The moment a child is born, the mother is also born. She never existed before. The woman existed, but the mother, never. A mother is something absolutely new. ~Rajneesh
On October 1, 2014 I was born, the mother, when I held our beautiful son in my arms. I have spent my whole life preparing to be a mother. I have played with a baby doll, babysat, and in some form been a mom to my amazing students at school. Yet, with all this preparation, no one can ever prepare you for what you experience.
There are the beautiful ups where you see their face and smell that wonderful baby smell and all is right with the world as they are snuggled close. Then in the next minute they can be screaming in the middle of the night and nothing you are doing is working. There are all the different cries you have to learn, and then remember what each one means through days or weeks of sleepless nights. It is all beautiful and extremely difficult. My heart is full at times and other times I am so, so empty.
Our little guy did not come with an instruction manual, and my husband and I have had to learn together how to be parents and how best to care for him. So far, that learning has encompassed everything from dealing with acid reflux to an ER visit in the middle of the night to learning how to deal with food allergies.
This is the hardest job ever!
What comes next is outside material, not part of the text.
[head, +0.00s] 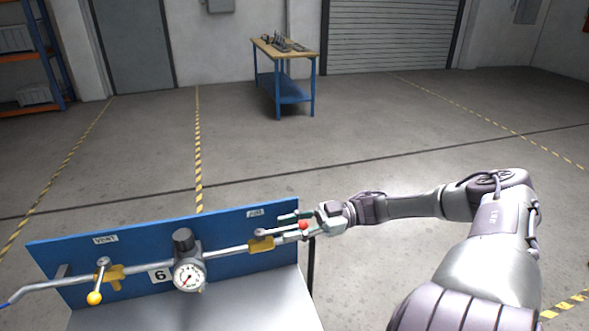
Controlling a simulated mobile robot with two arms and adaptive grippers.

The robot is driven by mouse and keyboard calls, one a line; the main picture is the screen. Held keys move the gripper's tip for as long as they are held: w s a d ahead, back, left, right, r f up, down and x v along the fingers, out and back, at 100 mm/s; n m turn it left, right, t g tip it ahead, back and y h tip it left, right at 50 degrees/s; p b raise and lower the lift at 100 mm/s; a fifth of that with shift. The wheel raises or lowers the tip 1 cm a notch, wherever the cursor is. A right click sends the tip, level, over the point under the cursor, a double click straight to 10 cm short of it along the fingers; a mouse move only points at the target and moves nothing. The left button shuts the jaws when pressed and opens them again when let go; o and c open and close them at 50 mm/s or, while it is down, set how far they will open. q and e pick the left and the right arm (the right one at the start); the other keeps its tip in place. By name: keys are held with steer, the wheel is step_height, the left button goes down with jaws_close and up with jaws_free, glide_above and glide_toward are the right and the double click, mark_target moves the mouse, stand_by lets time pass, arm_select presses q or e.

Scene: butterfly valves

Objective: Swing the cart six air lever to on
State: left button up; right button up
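The air lever (279,231) is a grey handle with a red ball knob (303,225), on a yellow valve body (260,244) at the right end of the pipe. It lies roughly along the pipe, pointing right. My right gripper (286,227) reaches in from the right, with one finger above and one below the lever near its knob. The fingers look spread, with gaps to the lever; contact is not clear. The cart's blue panel (222,228) bears a number 6 label (160,275). My left gripper is out of view.
The vent lever (99,280) with a yellow knob hangs down at the left. A pressure gauge (189,276) with a dark regulator knob sits mid-pipe. The cart's grey top (225,309) is bare. A workbench (285,48) stands far back; the floor between is clear.

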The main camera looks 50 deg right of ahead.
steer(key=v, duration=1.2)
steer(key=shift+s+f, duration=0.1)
And yet, I would not give it up for a moment. The love I have for our son (and now sons) is unfathomable. Yes, I was born on October 1, 2014. I am not a perfect mom, but I hope to share the struggles and joys of motherhood on this blog. I hope we can laugh together at the funny curve balls that parenthood brings, and I hope we can be honest about the things that are difficult. I am something new and I am learning more and more each day.